### EXERCISE DESCRIPTION
Print exactly the part opening with the line containing "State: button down" and closing with the line containing "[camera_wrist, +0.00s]", with both of those lines included.

### TASK MATERIAL
• • •

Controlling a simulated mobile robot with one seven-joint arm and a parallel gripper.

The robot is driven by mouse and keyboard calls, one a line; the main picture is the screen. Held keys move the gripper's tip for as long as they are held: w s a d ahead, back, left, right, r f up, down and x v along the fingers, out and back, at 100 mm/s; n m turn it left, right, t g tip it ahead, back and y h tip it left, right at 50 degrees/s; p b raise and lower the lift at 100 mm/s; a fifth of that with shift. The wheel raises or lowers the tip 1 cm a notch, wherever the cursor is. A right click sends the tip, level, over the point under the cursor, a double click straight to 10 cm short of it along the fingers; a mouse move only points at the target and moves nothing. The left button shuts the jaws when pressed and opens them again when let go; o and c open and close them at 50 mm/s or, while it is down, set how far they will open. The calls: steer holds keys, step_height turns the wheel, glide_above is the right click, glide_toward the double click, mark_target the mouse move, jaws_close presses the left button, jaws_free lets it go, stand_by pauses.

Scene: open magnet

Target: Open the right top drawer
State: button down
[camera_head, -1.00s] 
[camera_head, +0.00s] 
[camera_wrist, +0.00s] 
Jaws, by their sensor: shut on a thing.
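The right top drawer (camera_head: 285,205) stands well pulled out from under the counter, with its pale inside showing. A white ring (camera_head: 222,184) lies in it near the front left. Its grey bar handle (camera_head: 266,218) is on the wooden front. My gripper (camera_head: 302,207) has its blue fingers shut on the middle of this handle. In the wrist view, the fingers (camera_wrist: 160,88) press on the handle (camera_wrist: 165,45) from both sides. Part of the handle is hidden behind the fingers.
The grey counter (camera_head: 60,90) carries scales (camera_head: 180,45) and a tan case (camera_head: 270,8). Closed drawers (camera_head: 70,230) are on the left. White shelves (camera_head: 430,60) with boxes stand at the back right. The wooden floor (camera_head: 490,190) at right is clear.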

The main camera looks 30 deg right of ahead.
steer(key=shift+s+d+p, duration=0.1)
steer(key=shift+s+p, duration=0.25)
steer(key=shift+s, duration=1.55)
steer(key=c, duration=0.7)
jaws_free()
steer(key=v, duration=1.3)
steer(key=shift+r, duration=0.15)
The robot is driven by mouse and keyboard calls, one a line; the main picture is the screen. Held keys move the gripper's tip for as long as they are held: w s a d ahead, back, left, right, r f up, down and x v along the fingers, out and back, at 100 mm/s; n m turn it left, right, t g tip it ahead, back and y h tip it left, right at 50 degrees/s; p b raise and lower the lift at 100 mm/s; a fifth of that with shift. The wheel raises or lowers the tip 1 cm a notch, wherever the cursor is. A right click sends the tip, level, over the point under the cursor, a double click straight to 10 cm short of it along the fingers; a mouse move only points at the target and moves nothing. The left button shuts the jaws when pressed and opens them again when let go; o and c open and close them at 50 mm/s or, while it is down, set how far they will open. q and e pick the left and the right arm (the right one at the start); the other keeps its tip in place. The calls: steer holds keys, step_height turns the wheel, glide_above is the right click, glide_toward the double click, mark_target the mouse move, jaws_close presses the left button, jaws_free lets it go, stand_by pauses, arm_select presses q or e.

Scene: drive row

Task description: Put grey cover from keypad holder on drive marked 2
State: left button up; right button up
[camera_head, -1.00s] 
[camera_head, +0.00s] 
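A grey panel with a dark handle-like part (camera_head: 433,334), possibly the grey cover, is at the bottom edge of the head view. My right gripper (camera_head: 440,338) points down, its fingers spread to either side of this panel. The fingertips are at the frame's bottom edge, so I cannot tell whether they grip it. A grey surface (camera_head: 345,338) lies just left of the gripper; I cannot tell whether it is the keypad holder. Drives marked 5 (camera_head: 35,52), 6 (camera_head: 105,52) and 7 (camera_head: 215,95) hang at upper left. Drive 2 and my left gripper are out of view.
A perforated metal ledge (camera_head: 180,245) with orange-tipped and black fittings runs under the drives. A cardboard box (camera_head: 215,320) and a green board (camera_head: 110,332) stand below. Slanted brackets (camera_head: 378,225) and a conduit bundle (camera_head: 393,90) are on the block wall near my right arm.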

• • •

### EXPECTED OUTPUT
State: button down
[camera_head, -1.00s] 
[camera_head, +0.00s] 
[camera_wrist, +0.00s] 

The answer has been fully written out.